- **WORK TO BE COMPLETED**
Omit all pictures. Quote only the lines from the one with "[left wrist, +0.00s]" through the end of the material below.

- **SUPPLIED MATERIAL**

---+---

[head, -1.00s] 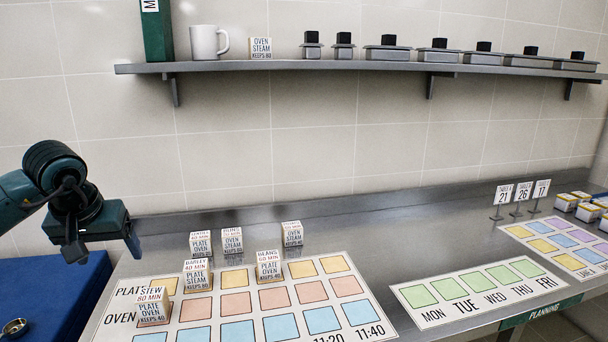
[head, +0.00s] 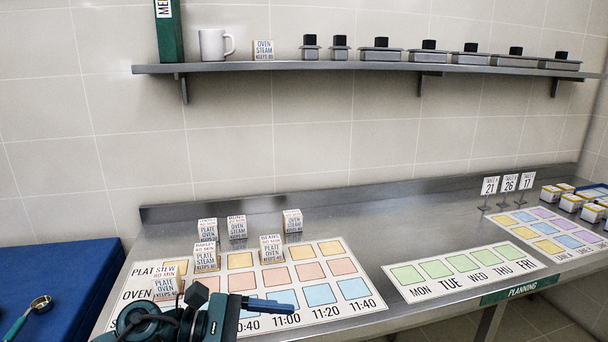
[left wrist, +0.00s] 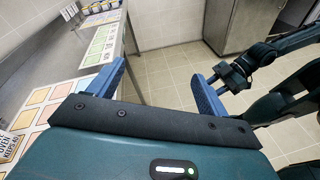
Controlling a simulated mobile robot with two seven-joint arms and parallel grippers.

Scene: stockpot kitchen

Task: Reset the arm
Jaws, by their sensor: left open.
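My left gripper (left wrist: 157,72) is open and empty; its two blue fingers stand apart in the left wrist view. In the head view the left gripper (head: 268,304) is at the bottom, over the front edge of the white board (head: 372,304), covering part of its lower row and its time labels. In the left wrist view a dark arm of mine (left wrist: 283,55) comes in from the right; its end is partly behind a blue finger, and I cannot make out its jaws.
Several labelled cubes (head: 271,249) stand on and behind the board, close to my left gripper. A green weekday strip (head: 462,272) lies to the right, with number signs (head: 509,183) behind. A shelf (head: 360,68) spans the wall. A blue surface (head: 60,280) is at left.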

---+---

- **REPLY TO THE EXERCISE**
[left wrist, +0.00s] 
Controlling a simulated mobile robot with two seven-joint arms and parallel grippers.

Scene: stockpot kitchen

Task: Reset the arm
Jaws, by their sensor: left open.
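My left gripper (left wrist: 157,72) is open and empty; its two blue fingers stand apart in the left wrist view. In the head view the left gripper (head: 268,304) is at the bottom, over the front edge of the white board (head: 372,304), covering part of its lower row and its time labels. In the left wrist view a dark arm of mine (left wrist: 283,55) comes in from the right; its end is partly behind a blue finger, and I cannot make out its jaws.
Several labelled cubes (head: 271,249) stand on and behind the board, close to my left gripper. A green weekday strip (head: 462,272) lies to the right, with number signs (head: 509,183) behind. A shelf (head: 360,68) spans the wall. A blue surface (head: 60,280) is at left.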

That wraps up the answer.